Fearing that climate change could wipe out their entire Pacific archipelago, the leaders of Kiribati are considering an unusual backup plan: moving the populace to Fiji.
Kiribatian President Anote Tong (湯安諾) said on Friday that his Cabinet last week endorsed a plan to buy nearly 2,430 hectares on Fiji’s main island, Viti Levu. He said the fertile land, being sold by a church group for about US$9.6 million, could provide an insurance policy for Kiribati’s entire population of 103,000, though he hopes it will never be necessary for everyone to leave.
“We would hope not to put everyone on one piece of land, but if it became absolutely necessary, yes, we could do it,” Tong said. “It wouldn’t be for me, personally, but would apply more to a younger generation. For them, moving won’t be a matter of choice. It’s basically going to be a matter of survival.”
Kiribati, which straddles the equator near the international dateline, has found itself at the leading edge of the debate on climate change because many of its atolls rise just a few meters above sea level.

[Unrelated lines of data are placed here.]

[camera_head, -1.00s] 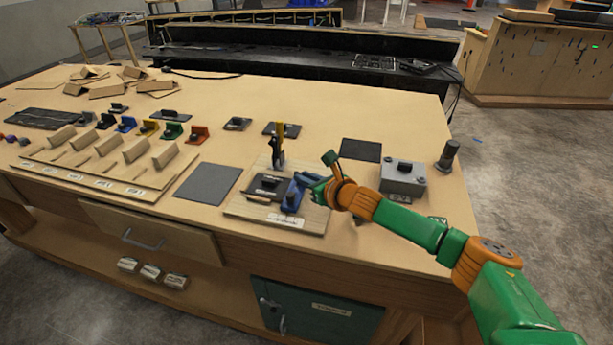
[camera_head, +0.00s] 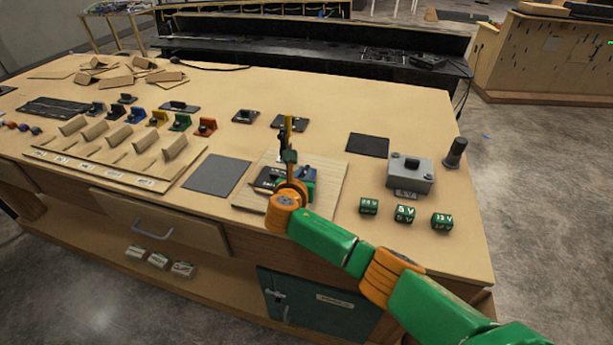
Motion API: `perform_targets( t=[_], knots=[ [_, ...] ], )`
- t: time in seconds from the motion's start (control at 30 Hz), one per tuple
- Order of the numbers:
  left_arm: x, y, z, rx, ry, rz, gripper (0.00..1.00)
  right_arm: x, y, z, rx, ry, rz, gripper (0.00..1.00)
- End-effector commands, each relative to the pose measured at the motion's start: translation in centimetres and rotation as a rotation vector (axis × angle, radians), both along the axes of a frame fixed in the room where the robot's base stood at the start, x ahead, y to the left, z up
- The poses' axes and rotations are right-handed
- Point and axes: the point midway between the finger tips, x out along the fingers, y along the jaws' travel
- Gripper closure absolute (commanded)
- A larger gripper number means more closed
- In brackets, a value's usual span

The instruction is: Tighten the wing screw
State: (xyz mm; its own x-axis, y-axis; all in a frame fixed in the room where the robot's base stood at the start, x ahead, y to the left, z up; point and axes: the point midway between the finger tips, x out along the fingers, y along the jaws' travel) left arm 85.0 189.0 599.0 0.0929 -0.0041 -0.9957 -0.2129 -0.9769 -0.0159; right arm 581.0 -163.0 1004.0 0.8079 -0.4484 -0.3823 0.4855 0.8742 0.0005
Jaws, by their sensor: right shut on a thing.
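A light wooden board (camera_head: 331,184) lies near the front edge of the bench, with a dark block (camera_head: 267,178) and a blue part (camera_head: 307,173) on it. A black-and-yellow upright piece (camera_head: 288,128) stands at the board's back edge. My right gripper (camera_head: 290,172) is low over the middle of the board, shut on something there. Its orange wrist hides the fingertips and what they hold. I cannot make out the wing screw. My left gripper is not in view.
A grey box (camera_head: 410,174), several small green blocks (camera_head: 404,214) and a dark cylinder (camera_head: 456,152) stand on the right. A dark grey mat (camera_head: 217,175) lies left of the board. Further left is a wooden rack (camera_head: 112,158) with colored parts behind it.

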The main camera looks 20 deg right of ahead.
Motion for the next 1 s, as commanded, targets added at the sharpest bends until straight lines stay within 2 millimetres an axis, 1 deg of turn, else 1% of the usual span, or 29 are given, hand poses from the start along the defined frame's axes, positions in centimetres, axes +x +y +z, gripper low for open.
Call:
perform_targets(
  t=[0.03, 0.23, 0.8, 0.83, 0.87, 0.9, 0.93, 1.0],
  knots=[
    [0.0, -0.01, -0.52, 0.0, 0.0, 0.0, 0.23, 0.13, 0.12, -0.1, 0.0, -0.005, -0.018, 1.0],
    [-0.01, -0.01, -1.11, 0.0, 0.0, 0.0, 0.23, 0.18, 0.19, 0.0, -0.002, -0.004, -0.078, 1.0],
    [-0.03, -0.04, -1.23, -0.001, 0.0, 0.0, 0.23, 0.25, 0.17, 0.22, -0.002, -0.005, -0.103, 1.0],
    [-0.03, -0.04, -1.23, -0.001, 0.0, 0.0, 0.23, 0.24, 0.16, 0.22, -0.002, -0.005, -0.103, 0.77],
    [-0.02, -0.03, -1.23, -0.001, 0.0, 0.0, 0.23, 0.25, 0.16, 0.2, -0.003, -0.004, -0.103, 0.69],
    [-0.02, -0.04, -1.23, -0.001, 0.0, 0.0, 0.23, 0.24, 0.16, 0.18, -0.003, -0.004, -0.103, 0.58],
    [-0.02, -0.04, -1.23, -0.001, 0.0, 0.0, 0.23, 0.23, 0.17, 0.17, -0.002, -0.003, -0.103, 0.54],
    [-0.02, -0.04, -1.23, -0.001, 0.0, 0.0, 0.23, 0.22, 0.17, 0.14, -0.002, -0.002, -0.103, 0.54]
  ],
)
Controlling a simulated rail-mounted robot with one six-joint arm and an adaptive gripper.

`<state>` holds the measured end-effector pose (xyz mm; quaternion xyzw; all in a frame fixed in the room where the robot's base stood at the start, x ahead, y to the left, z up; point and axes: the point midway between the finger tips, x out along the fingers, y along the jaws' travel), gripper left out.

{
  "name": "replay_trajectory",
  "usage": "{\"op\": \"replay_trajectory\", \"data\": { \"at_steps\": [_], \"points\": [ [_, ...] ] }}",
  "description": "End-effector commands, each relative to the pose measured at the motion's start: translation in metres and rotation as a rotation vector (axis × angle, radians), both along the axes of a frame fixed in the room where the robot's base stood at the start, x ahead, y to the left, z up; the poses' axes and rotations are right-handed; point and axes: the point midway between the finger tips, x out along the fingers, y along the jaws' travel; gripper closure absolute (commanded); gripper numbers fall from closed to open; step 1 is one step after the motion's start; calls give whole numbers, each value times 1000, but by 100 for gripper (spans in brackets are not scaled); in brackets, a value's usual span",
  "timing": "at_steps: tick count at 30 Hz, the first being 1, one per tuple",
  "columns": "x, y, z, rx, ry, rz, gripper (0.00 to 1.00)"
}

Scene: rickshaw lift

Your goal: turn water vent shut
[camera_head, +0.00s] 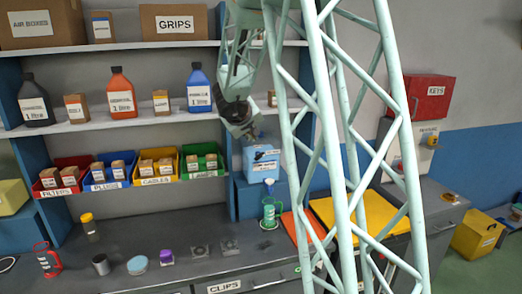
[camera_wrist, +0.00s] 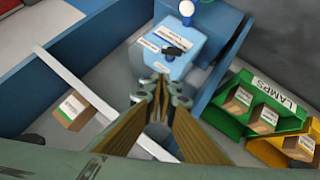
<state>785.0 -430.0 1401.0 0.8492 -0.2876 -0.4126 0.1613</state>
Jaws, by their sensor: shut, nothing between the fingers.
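My gripper (camera_head: 254,134) hangs just above and left of the box in the head view. In the wrist view my gripper (camera_wrist: 160,86) has its fingertips together and empty, pointing toward the box. I see no contact with the handle.
The shelf (camera_head: 150,126) with bottles and cartons stands left of my gripper. Colored bins, including a green bin (camera_head: 203,163), sit below it. A green bottle-like item (camera_head: 269,208) stands on the counter (camera_head: 190,262) under the box. A red keys box (camera_head: 428,98) hangs at right.

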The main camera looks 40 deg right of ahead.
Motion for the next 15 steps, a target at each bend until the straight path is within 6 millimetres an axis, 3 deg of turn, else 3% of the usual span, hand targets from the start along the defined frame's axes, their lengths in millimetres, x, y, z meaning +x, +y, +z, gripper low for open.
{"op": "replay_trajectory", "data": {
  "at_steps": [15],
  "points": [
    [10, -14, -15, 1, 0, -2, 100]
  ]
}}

Tong said some villages have already moved and there have been increasing instances of seawater contaminating the island’s underground fresh water, which remains vital for trees and crops. He said changing rainfall, tidal and storm patterns pose as least as much threat as ocean levels, which so far have risen only slightly.
Some scientists have estimated the current level of sea rise in the Pacific at about 2mm per year. Many scientists expect that rate to accelerate due to climate change.
Fiji, home to about 850,000 people, is about 2,250km south of Kiribati. However, just what people there think about potentially providing a home for thousands of their neighbors remains unclear. Tong said he’s awaiting full parliamentary approval for the land purchase, which he expects next month, before discussing the plan formally with Fijian officials.
Fijian government spokeswoman Sharon Smith-Johns said several agencies are studying Kiribati’s plans and the government would release a formal statement this week.
Kiribati, which was known as the Gilbert and Ellice Islands when it was a British colony, has been an independent nation since 1979.
Tong has been considering other unusual options to combat climate change, including shoring up some Kiribati islands with sea walls and even building a floating island. He said this week that the latter option would likely prove too expensive, but that he hopes reinforcing some islands would ensure that Kiribati continues to exist in some form even in a worst-case scenario.
“We’re trying to secure the future of our people,” he said. “The international community needs to be addressing this problem more.”
Tong said he hoped that the Fiji land would represent just one of several options for relocating people. He said that the land was three times larger than the atoll of Tarawa, home to more than half of Kiribati’s population.
Although like much of the Pacific, Kiribati is poor — its annual per capita GDP is US$1,600 — Tong said the country has plenty of foreign reserves to draw from for the land purchase. The money, he said, comes from phosphate mining on the archipelago in the 1970s.